New Video from @BlackHatOfficialYT Explores Smartphone Baseband Vulnerabilities

In this video, Marius and Dion explore the vulnerabilities of smartphone basebands, focusing on layer 2 of the GSM protocol. They discuss the challenges faced during the setup of fuzzing tests and the results obtained, including crashes on real phones. Smartphone basebands consist of several processors, including the application processor (AP) and the cellular processor (CP). The CP, often called the "basement," is responsible for radio connectivity and contains millions of lines of proprietary code, making it an attractive target for attacks. The researchers used the FirmWIre framework to emulate cellular modem firmware and inject test packets into the different layers of the GSM protocol. The GSM protocol is divided into several layers: the physical layer (layer 1), the data link layer (layer 2), and the network layer (layer 3). Layer 2, known as LAPDm, is responsible for frame concatenation and transmission to higher layers. The researchers targeted this layer for their fuzzing tests, using messages with specific protocol discriminators to direct messages to the appropriate tasks in the cellular stack. One of the main challenges encountered was managing the complex state of the basebands. The researchers had to correctly initialize tasks and provide the necessary magic constants for messages to be processed correctly. They also had to manage specific data structures to avoid state conflicts. Through these efforts, they were able to pass messages through the cellular stack and observe the results.

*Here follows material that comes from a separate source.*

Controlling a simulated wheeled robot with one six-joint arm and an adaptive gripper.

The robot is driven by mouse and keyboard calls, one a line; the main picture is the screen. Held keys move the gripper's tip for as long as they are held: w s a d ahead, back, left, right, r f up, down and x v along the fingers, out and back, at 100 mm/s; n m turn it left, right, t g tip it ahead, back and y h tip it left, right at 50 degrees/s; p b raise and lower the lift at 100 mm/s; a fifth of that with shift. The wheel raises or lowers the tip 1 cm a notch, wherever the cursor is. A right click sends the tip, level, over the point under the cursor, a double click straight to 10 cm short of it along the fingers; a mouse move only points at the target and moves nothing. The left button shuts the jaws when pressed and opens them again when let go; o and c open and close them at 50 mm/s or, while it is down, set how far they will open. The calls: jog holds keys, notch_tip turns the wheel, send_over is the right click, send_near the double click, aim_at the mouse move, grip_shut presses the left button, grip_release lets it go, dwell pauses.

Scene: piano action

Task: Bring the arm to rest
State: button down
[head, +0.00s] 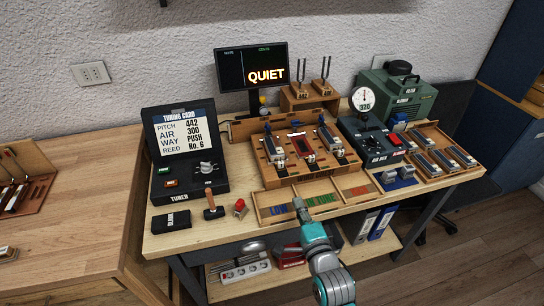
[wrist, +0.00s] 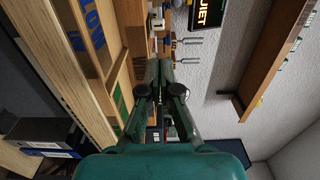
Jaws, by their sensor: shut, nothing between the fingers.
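My teal arm (head: 328,272) reaches up from the lower edge of the head view. My gripper (head: 298,205) is at the front edge of the workbench, by the sorting tray with blue, green and red labels (head: 352,191). In the wrist view my gripper (wrist: 160,62) has its two dark fingers together with nothing between them. Whether the fingertips touch the tray cannot be told.
The bench (head: 190,238) carries a black tuner (head: 182,180), a rack of reed blocks (head: 285,175), a dial gauge (head: 365,100) and a green blower (head: 400,90). A monitor (head: 251,68) reads QUIET. Binders (head: 383,222) stand on the shelf below.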

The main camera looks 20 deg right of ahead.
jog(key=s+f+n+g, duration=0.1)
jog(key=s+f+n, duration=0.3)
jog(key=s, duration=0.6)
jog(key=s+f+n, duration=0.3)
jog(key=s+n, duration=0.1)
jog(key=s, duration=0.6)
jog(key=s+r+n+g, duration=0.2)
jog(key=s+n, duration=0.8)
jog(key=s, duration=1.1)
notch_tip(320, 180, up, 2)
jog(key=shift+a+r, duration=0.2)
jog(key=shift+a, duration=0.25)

After overcoming these challenges, the researchers were able to confirm the vulnerabilities found by reproducing them on real phones. They used open-source tools to create a fake base station and send crash messages to the phones. The results showed that the vulnerabilities discovered in the emulation were also present on newer devices, which is a significant finding. The vulnerabilities found include heap-based buffer overflows, null references, and stack-based buffer overflows. These vulnerabilities affect different layers of the protocol and different phone models, highlighting the importance of security in cellular stacks. In conclusion, the researchers emphasize the importance of state in overcoming fuzzing obstacles, especially when traversing communication stacks. They recommend disabling the use of 2G stacks when possible, as despite years of research, critical vulnerabilities persist in these legacy stacks.